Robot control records
-- begin --

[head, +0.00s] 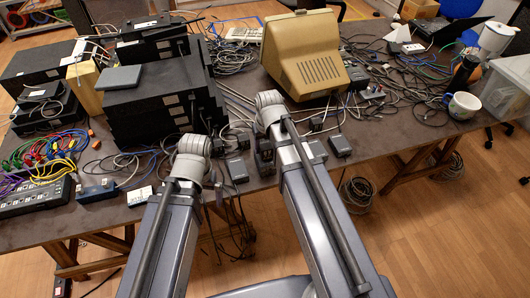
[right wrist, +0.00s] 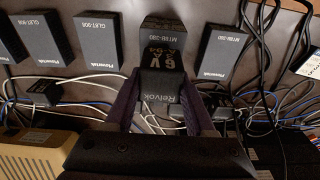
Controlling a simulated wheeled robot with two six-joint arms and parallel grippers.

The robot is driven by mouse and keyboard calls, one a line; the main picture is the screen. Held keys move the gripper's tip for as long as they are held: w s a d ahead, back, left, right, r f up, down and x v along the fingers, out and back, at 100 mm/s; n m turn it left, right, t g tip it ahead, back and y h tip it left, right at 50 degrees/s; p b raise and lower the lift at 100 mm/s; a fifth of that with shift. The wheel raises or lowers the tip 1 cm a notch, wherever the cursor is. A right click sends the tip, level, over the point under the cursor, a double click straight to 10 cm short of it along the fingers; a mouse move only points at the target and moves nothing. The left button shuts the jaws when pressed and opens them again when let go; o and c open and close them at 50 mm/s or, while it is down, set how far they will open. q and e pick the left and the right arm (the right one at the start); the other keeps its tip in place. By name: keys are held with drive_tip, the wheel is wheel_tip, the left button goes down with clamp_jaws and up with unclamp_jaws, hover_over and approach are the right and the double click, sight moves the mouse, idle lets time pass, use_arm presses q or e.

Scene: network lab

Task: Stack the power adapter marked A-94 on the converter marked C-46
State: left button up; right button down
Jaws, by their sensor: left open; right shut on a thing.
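My right gripper (head: 263,146) is over the front part of the table, and its fingers (right wrist: 159,98) show in the right wrist view. It is shut on a small black adapter (right wrist: 161,88) marked Relvok. The print "6V A-94" shows at its upper edge. I cannot tell whether the two touch. No C-46 mark is legible. My left gripper (head: 217,184) is open near the front table edge, partly hidden by its arm.
Loose cables crowd the table. A beige monitor (head: 305,60) and black equipment stacks (head: 160,105) stand behind. The front right tabletop (head: 390,135) is fairly clear.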

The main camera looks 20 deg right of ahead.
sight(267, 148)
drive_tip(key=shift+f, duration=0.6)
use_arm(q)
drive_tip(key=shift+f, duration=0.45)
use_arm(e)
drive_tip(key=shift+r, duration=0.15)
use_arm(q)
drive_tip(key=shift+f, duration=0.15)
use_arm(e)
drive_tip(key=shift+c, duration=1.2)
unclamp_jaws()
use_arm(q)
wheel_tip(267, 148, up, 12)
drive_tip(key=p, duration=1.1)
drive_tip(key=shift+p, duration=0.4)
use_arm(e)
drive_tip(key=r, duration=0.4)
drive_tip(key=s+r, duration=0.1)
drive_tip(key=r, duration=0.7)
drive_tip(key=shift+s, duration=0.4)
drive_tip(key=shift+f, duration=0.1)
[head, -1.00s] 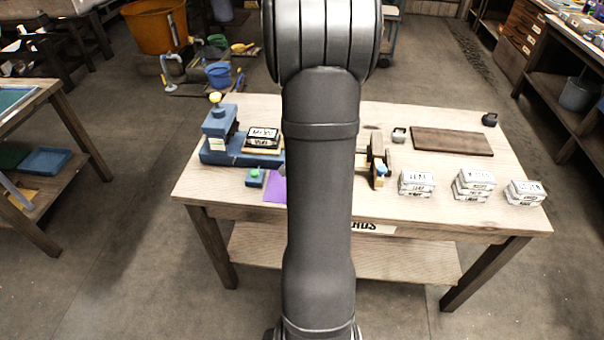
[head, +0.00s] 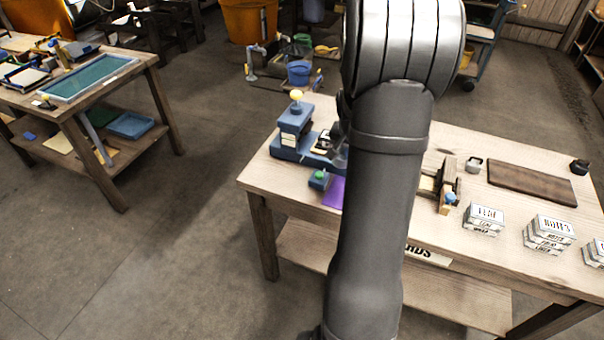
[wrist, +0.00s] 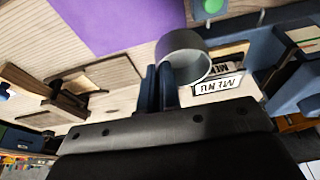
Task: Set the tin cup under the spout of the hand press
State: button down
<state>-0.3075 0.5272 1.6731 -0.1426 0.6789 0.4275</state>
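A grey, hollow, open-mouthed cylinder, which looks like the tin cup (wrist: 187,57), is at my fingers in the wrist view. My gripper (wrist: 160,88) has its two dark blue fingers close together, apparently shut on the cup's wall. A blue machine with a yellow knob, seemingly the hand press (head: 294,122), stands at the left end of the table. I cannot make out its spout.
Right of my arm are a wooden fixture (head: 447,186), white labelled stacks (head: 484,219) and a dark board (head: 533,182).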

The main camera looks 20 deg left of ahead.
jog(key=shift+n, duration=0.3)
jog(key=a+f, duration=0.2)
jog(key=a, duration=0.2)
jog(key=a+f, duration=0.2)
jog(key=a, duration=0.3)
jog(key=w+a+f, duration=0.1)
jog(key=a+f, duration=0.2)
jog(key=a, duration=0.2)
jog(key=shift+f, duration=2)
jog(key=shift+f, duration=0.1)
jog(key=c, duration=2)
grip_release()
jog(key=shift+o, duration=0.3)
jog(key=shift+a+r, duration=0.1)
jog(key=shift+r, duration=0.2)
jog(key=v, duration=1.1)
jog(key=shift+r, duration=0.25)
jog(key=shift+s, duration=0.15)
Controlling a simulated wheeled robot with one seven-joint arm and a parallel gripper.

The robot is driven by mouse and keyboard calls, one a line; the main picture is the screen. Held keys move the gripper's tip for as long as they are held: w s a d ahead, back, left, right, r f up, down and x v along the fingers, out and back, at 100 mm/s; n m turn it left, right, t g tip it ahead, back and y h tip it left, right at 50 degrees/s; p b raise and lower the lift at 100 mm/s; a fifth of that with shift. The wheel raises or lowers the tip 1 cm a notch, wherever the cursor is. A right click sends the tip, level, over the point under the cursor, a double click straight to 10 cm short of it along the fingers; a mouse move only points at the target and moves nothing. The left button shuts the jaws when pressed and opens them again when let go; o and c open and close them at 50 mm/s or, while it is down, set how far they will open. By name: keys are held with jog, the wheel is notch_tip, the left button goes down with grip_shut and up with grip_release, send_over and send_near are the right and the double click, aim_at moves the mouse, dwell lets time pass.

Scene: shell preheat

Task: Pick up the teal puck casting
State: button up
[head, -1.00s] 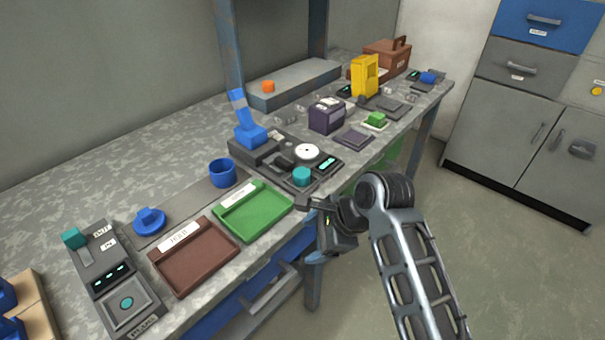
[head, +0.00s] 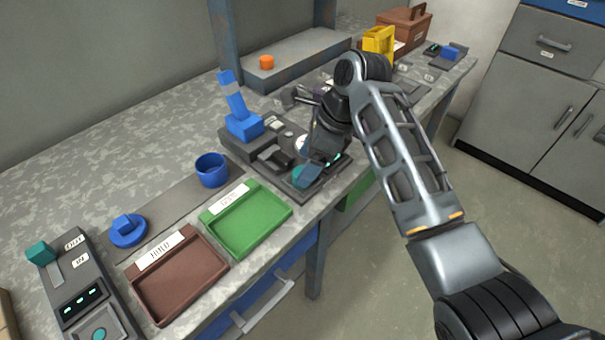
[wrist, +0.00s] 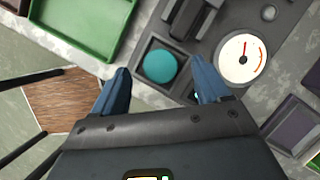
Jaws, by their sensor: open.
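The teal puck casting (wrist: 160,66) sits in a dark square recess of the grey bench device, beside its white dial (wrist: 241,59). In the head view the puck (head: 301,175) is partly hidden by my arm. My gripper (wrist: 163,84) is open and empty in the wrist view. Its two blue fingertips lie to the left and right of the puck, near its lower edge in the picture. Their height above the puck is hard to tell. In the head view the fingertips are hidden behind my wrist.
A green tray (head: 247,222) and a brown tray (head: 178,278) lie on the bench left of the device. A blue lever (head: 238,108) stands on the device's rear part. A blue cup (head: 211,170) and a yellow object (head: 379,41) are also on the bench.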

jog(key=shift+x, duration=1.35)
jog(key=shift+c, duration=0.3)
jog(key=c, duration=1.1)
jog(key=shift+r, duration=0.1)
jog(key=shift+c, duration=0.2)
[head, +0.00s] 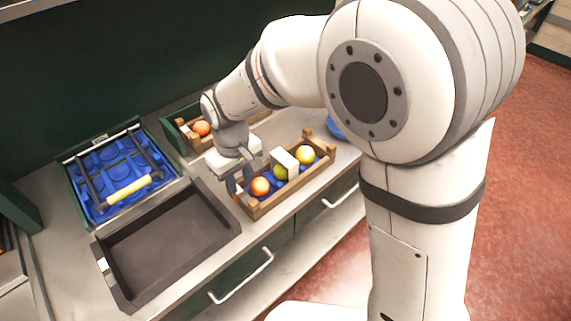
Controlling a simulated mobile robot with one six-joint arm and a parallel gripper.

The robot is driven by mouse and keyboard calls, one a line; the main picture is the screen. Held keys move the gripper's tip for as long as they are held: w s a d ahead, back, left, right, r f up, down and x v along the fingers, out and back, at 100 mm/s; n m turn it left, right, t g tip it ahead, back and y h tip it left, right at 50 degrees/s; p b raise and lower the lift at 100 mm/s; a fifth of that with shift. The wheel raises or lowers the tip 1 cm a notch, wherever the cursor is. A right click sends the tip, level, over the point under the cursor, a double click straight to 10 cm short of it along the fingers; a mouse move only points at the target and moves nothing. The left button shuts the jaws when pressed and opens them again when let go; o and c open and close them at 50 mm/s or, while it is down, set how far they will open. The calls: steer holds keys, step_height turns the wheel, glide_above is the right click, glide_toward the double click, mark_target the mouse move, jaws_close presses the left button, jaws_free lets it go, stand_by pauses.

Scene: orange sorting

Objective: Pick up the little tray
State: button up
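A small wooden tray (268,206) with a blue lining stands on the counter in the middle of the head view. It holds an orange fruit (260,186), yellow-green fruit (305,154) and a white block-like piece (285,158) across its middle. My gripper (238,184) points down at the tray's left end, close to the orange fruit. Whether it touches the tray is unclear. Its fingers are small and partly hidden, so their opening cannot be judged. A blue tray (112,172) with round hollows and a yellow handle bar (128,190) sits in a green frame at left.
An empty dark bin (168,240) is set in the counter left of the wooden tray. A second wooden crate (183,134) with an orange fruit stands behind my gripper. A blue round thing (335,127) is partly hidden by my arm. Drawer handles (242,277) stick out in front.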

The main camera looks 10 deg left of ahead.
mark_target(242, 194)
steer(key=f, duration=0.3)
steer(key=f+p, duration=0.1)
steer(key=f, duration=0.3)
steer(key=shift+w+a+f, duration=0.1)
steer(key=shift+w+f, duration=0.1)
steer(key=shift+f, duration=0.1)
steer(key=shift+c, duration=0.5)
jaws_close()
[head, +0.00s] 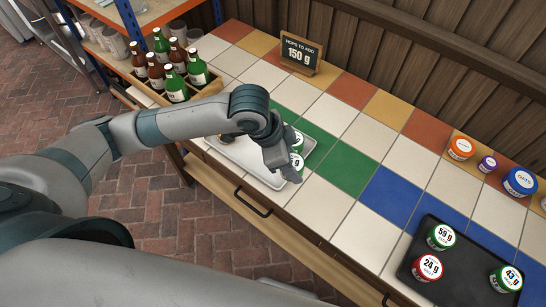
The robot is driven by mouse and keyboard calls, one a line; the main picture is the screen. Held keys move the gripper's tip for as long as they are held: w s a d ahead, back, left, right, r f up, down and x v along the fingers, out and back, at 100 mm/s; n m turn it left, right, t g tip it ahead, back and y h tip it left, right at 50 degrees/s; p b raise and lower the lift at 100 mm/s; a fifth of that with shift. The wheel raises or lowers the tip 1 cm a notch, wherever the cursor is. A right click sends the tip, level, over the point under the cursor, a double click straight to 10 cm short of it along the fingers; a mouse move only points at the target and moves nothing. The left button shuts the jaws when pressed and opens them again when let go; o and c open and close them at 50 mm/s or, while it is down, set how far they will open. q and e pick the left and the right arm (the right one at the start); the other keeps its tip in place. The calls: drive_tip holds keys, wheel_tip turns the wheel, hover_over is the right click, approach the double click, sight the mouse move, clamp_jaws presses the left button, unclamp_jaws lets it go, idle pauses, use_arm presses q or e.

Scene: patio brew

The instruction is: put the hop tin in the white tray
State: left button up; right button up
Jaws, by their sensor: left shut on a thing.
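The white tray (241,153) lies on the tiled counter, partly hidden by my left arm. My left gripper (290,170) is over the tray's right part, shut on a green-lidded hop tin (298,161). The fingers and wrist hide part of this tin, and I cannot tell whether it touches the tray. Another green-lidded tin (297,140) shows just behind it. A dark tray (463,260) at the lower right holds a green 59 g tin (440,237), a red 24 g tin (427,267) and a green 43 g tin (507,279). My right gripper is out of view.
A sign (301,53) reading "Hops to add 150 g" stands at the back. A wooden crate of bottles (174,82) is at the left. Orange (460,148), purple (487,164) and blue (519,182) lidded containers stand at the right back. The counter between the trays is clear.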

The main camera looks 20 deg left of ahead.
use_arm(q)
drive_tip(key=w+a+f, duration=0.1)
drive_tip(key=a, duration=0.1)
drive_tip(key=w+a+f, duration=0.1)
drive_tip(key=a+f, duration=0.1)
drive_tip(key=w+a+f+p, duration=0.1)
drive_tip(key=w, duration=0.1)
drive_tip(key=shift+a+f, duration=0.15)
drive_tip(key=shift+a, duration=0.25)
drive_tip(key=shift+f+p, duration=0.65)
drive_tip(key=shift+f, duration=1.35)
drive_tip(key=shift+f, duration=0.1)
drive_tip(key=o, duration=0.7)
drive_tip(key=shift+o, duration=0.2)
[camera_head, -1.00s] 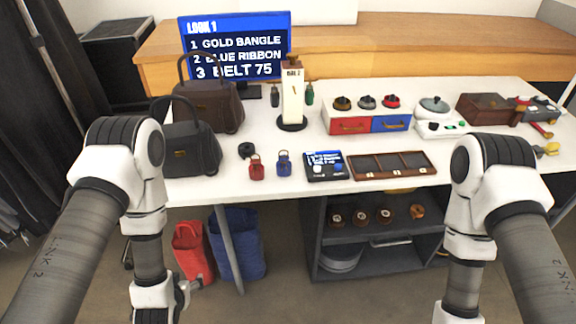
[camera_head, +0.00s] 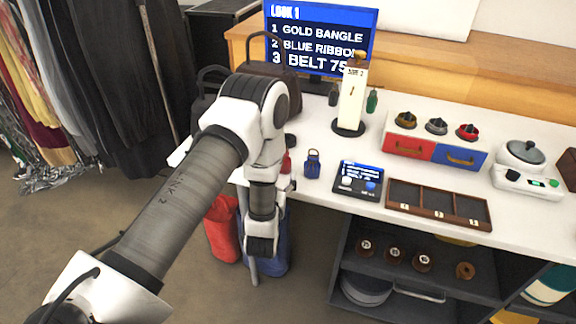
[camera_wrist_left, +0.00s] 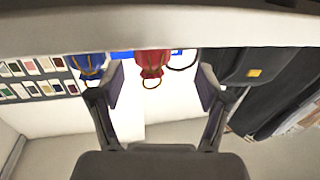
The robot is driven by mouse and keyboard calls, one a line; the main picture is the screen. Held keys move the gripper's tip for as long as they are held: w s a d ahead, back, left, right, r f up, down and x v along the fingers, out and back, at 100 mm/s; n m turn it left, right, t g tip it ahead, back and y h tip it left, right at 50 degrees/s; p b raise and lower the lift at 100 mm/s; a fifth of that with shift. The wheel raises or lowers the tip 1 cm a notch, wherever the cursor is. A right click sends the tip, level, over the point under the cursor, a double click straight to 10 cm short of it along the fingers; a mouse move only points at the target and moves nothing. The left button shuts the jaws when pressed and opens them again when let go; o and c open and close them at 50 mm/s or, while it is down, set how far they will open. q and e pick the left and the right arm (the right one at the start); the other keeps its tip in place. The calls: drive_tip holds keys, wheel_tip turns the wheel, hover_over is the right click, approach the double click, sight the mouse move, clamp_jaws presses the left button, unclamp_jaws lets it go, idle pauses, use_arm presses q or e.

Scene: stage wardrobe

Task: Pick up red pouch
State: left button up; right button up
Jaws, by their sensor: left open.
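The red pouch (camera_wrist_left: 152,64) shows in the left wrist view, between and beyond the two fingers of my left gripper (camera_wrist_left: 161,82). The gripper is open, and nothing is between its pads. In the head view only a sliver of the red pouch (camera_head: 287,164) shows beside my left arm, which hides the rest. My left wrist hangs low in front of the table's front edge there. My right gripper is in neither current view.
A blue pouch (camera_head: 312,164) stands just right of the red one on the white table (camera_head: 330,201). A dark handbag (camera_wrist_left: 250,66) is on the other side. A small screen (camera_head: 358,180) and a divided wooden tray (camera_head: 437,205) lie further right.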

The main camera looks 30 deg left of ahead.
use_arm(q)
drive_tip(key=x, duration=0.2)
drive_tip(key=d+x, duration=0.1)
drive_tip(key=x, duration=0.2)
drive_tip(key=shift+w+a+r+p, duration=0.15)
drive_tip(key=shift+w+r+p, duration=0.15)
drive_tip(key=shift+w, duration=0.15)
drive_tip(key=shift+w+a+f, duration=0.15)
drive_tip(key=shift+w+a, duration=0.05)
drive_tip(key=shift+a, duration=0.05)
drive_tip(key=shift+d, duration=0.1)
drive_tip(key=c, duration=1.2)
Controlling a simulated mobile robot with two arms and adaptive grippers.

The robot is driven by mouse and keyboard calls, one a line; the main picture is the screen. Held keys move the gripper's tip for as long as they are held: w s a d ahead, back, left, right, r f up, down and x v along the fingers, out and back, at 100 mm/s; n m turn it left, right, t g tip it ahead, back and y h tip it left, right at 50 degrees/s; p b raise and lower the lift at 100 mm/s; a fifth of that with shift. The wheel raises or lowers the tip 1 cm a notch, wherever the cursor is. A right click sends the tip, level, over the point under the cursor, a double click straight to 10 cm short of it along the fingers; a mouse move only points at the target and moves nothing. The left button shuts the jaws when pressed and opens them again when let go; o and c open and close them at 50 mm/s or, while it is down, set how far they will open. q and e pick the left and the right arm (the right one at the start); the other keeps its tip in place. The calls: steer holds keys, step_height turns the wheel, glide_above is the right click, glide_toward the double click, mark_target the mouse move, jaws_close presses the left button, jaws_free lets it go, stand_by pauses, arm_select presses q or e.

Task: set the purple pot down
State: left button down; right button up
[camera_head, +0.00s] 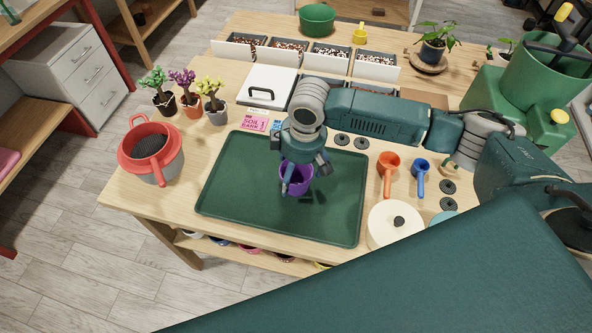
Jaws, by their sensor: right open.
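The purple pot (297,184) is upright over the middle of the dark green tray (235,190) on the wooden table. It appears to rest on the tray, but its base is hard to make out. My right gripper (304,172) is right above it with its jaws open. One finger shows in front of the pot and the other at its right side, and they hide part of the pot. I cannot tell whether the fingers touch it. My left gripper is not in view.
A red-rimmed grey bucket (165,160) and several small potted plants (190,105) stand left of the tray. Orange (388,172) and blue (420,177) scoops and a cream lidded pot (394,225) are to the right. Bins line the back. Most of the tray around the pot is bare.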

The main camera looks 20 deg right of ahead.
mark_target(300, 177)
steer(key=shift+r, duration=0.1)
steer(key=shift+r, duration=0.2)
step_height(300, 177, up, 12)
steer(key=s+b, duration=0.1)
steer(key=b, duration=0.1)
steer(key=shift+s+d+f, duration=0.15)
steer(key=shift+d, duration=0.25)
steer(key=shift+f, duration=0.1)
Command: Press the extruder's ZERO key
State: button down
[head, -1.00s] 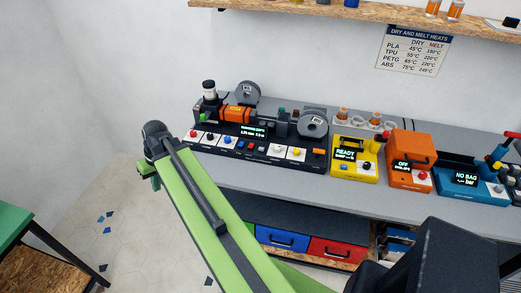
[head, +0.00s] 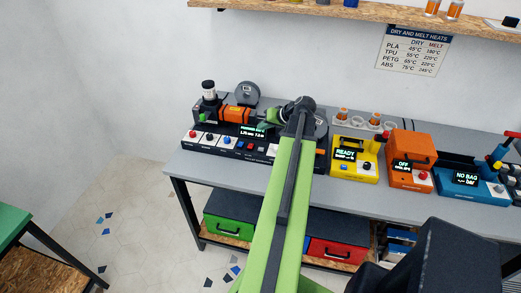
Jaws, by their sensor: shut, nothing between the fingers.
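The extruder (head: 203,112) is the long dark machine at the left of the bench, with an orange block, spools and a green-lit screen (head: 253,131). Its front strip carries a red button (head: 194,134), a black one (head: 210,137), a blue one (head: 227,140) and smaller keys. Their labels are too small to read, so I cannot tell which is ZERO. My arm crosses in front of the strip's right part and hides keys there. My gripper (head: 266,124) shows small and partly hidden beyond my arm's elbow, over the extruder's middle. It is shut and empty; contact cannot be made out.
Green (head: 228,230) and red (head: 335,253) drawers sit below the bench. A shelf (head: 385,12) hangs above.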

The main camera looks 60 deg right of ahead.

-- end --

(To do) Repeat only the lines between the start of the data and the line with "Controlling a simulated wheeled robot with two", including those two lines, and skip the pictures.

(Answer to this exercise)
[head, +0.00s] 
[right wrist, +0.00s] 
Controlling a simulated wheeled robot with two six-joint arms and parallel grippers.

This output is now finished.